Bloom Filter-Assisted Joins with PySpark
One of the most attractive features of Spark is the fine grained control of what you can broadcast to every executor with very simple code. When I first studied broadcast variables my thought process centered around map-side joins and other obvious candidates. I’ve since expanded my understanding of just how much flexibility broadcast variables can offer.
Our category lift analysis was recently ported from Apache Pig to PySpark and has benefited enormously from the careful application of broadcast variables. This job joins 30 days of search data to 30 days of customer page view data by cookie. The goal is to find search category patterns amongst users who visited our advertisers’ websites.
The process loads only several required fields from the data
sources when creating the initial Spark resilient distributed datasets
(RDD). The projected searches RDD is about 88GB compressed. Records are
simple 2-tuples of the form
(cookie, category). It is about 10x larger
then the projected page views RDD, which consists of 2-tuples of the form
(cookie, page_id). The job primarily cares about their intersection by
cookie, so having to persist and operate over the entire search RDD when we
only expect to inner join a tiny fraction of the dataset is inefficient.
We addressed this inefficiency by using the PyBloom library directly within PySpark. We chose this library because it is lightweight is in terms of dependencies and files that need to be shipped to our cluster. After the Spark job loads and persists the page views RDD to memory, we can collect a bloom filter back to the driver that represents the set of all cookies in the page views RDD. We then use this bloom filter to prune from the larger data set rows that we know won’t be joined, making the eventual join far easier.
The first step is to generate a function that creates a bloom filter for all cookies seen in one partition. The capacity is initialized to the number of unique users expected in our 30-day page views dataset. The function returns a function pointer to a closure, which outputs just a single bloom filter based on the cookies seen in a given partition.
def build_partial_cookie_bloom(capacity, error_rate=0.001): def _build_partial_bloom(page_visits): bloom_filter = BloomFilter( capacity=capacity, error_rate=error_rate, ) for cookie, _ in page_visits: bloom_filter.add(cookie) yield (None, bloom_filter) return _build_partial_bloom
Now we have a function we can use to build bloom filters across page view
partitions. Since bloom filters emitted from every partition are configured
with the same capacity and false-positive rate, we can union them together
reduceByKey(). The fact that we emit only a single
means we’ll end up with a single
(None, bloom_filter) row in the RDD, with
a bloom filter that contains every
cookie observed across every partition.
def merge_bloom(bloom_in1, bloom_in2): return bloom_in1.union(bloom_in2) generate_bloom = build_partial_cookie_bloom( capacity=capacity, error_rate=error_rate, ) bloom_filter_rdd = page_visits.mapPartitions(generate_bloom).\ reduceByKey(merge_bloom).\ collect() bloom_filter_broadcast = spark_context.broadcast(bloom_filter_rdd)
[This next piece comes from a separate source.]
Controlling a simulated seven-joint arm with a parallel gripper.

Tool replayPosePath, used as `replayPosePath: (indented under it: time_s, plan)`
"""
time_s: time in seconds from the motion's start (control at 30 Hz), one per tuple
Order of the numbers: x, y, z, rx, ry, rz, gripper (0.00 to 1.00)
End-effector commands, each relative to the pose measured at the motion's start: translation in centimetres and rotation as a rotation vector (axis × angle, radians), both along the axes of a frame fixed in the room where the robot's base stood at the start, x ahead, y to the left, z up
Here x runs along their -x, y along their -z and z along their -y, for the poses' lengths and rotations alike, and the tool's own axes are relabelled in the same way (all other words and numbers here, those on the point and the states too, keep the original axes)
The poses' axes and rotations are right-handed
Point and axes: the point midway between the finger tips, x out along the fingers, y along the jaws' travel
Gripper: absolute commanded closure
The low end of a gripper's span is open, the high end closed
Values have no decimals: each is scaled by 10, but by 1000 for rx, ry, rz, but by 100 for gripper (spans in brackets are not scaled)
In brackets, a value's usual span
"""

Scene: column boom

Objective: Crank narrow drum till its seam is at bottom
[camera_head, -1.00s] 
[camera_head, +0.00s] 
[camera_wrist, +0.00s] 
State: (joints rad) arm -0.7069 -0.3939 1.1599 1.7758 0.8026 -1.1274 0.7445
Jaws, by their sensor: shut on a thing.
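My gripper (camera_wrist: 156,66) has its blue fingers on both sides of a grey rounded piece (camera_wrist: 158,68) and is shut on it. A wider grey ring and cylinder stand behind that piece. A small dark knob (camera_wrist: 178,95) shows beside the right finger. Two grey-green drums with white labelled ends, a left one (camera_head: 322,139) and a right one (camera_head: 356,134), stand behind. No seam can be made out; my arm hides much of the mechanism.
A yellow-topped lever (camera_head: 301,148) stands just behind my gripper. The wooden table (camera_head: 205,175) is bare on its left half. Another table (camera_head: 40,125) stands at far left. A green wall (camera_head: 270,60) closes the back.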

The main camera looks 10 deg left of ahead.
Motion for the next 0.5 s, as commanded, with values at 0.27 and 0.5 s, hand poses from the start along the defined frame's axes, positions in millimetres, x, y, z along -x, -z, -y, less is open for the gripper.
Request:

As an aside, we’ve found that managing the number of partitions on which you create bloom filters is very important for overall wall-clock performance. If you have too many partitions, collecting and unioning the bloom filters can take a long time; if you have too few, you sacrifice parallelism, and building each bloom filter takes longer than it could. We recommend using a number of partitions equal to the number of executors as a good starting point.
Once we have the bloom filter as a broadcast variable, we can quickly discard search events as early as possible in the search RDD workflow that we know won’t join to any page views. The bloom filter instance has a very generic name because the filter searches function doesn’t care what generated the instance. It’s only job is to emit tuples where the cookie is contained in the bloom filter it closes over.
def filter_searches_by_cookies(bloom_filter_broadcast): bloom_filter = bloom_filter_broadcast.value def _filter(searches): for cookie, category in searches: if cookie in bloom_filter: yield (cookie, category) return _filter searches_rdd.mapPartitions(filter_searches_by_cookies(bloom_filter))
The nice thing about this approach is that the few search events (0.01% by default) that sneak passed the filter due to error are still discarded by the inner join. Hence for cases where the page views user cardinality might be quite high and require a large capacity bloom filter, we can configure a higher error rate as a trade off to keep the bloom filter space requirements manageable.
On our production cluster the PySpark version of this analysis that uses broadcast bloom filters runs in about half the time as the Pig version over the same datasets. Admittedly the decrease in runtime is not entirely because of this broadcast variable trick, but it was a major contributing factor.